2013-01-24 / Opinions

A visit to the Grand Ole Opry brings precious memories


NASHVILLE – This time of the year brings about something of a down time for the Grand Ole Opry. The historic spectacular of WSM Radio does not go into hibernation in January but there is less interest in the Opry in the first month than at any time of the year.

In January, the Opry moves from the showcase facility out on Briley Parkway to the old Ryman Auditorium in downtown Nashville where it flourished for years—in the days of Roy Acuff, Ernest Tubb, Bill Monroe, Eddy Arnold, Grandpa Jones and Hank Williams. If you love country music, those were the days which stir your soul and make you pine for the past when country music was not exactly cool except with a segment of the population which worked for a blue-collar living and underscored traditional American values.

Whisperin’ Bill Anderson had made arrangements for back stage accommodations at the Ryman, and I was filled with anticipation to stand where the aforementioned Opry icons made history.

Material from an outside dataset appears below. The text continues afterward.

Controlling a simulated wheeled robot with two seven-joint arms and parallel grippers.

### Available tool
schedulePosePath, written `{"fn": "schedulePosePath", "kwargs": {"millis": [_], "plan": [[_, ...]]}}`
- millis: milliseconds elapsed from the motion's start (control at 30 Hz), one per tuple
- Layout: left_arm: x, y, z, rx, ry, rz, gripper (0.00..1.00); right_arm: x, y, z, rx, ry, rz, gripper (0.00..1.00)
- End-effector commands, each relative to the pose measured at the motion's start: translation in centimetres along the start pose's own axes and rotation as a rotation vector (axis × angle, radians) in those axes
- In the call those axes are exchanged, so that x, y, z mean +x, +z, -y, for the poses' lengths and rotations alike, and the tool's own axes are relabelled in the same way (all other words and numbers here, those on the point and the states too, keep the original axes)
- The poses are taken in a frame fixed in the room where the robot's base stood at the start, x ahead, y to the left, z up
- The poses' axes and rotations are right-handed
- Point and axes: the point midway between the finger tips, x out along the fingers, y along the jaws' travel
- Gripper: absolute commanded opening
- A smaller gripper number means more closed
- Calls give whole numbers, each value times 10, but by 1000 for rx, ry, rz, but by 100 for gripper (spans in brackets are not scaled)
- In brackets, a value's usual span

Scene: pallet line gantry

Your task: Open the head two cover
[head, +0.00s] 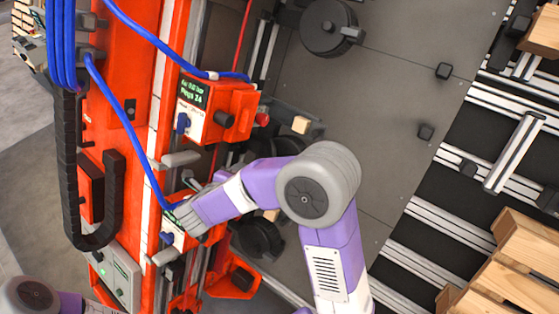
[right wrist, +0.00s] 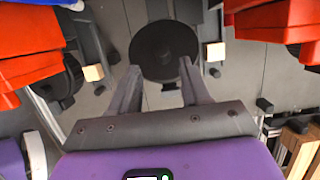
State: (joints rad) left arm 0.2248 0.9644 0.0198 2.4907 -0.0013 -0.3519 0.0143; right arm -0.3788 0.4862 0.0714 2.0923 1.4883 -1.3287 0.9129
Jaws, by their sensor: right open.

The only thing that would have made it better, other than a reincarnation of those memorable characters, would have been an opportunity to sit on a sack of Martha White Flour. It was the same kind of rush you get when you went to Yankee Stadium—the House that Ruth built—or crossed the Golden Gate Bridge that first time. Playing the Augusta National. Seeing Georgia win a big bowl game. Getting a date with a camups beauty queen.

There is a new floor on the stage now. A circle was cut from the old stage and inlaid at the Gaylord Opryland stage, but the Ryman, aside from a redo of the dressing rooms, looks pretty much like it did in 1892 when a riverboat gambler and saloon owner, Sam Ryman, built the Union Gospel Tabernacle which became the home of the Grand Ole Opry in 1943. Like forever, the audience sits in church pews, befitting a house of worship.

As Whisperin’ Bill waked out of his dressing room, a shrine to Johnny Cash, to the 2nd floor balcony, you could see the reverence in his emotions as he recalled his past. “When I performed here for the first time in January 1959, I was about the happiest I have ever been in my life. I can’t tell you what it means to come back here each year. The acoustics in this place are amazing. I’ve spent a lot of happy hours here. Performing at the Ryman will always rank as a highlight of my career.”

The Opry is still a signature program of WSM, 650 on your dial. WSM, a 50,000 watt, clear channel station, got its start in 1925 as a unit of National Life and Accident Insurance Co., getting its call letters from the theme, “We Shield Millions.” When the Prince Albert sponsored show affiliated with NBC, the Opry went Coast-to-Coast with a lineup of 143 stations. Country became cool almost overnight.

The Opry eventually outgrew the Ryman, but in 1992 Emmyou Harris returned to the Ryman for a series of concerts and recorded an album, “At the Ryman,” which prompted an effort to restore and reuse the ole church themed auditorium which is known as “The Mother Church of Country Music.”

In December, the Rockettes send a troupe to high kick at Opryland which gives the Opry a break. In January, as everybody is resettling and recharging, the Opry moves to the Ryman. You still get your money’s worth with familiar stars, in addition to Whisperin’ Bill, Ricky Skaggs, Jim Ed Brown, The Whites, Jimmy C. Newman and Jean Shepard on stage. Here recently, Shepard sang the Tennessee Waltz in memory of Patti Paige who died late last year. Jimmy C. Newman twanged his signature title, “Cry, Cry Darlin’.” At 85, he still connects with country music fans.

We won’t ever forget the Opry ole timers like Sarah Ophelia Colley Cannon. You’ll remember her if I say, “Minnie Pearl.” Like Babe Ruth and Coca-Cola, the fame of yesteryear’s iconic country stars is enduring; like a Coke in the short bottle, I really miss ’em.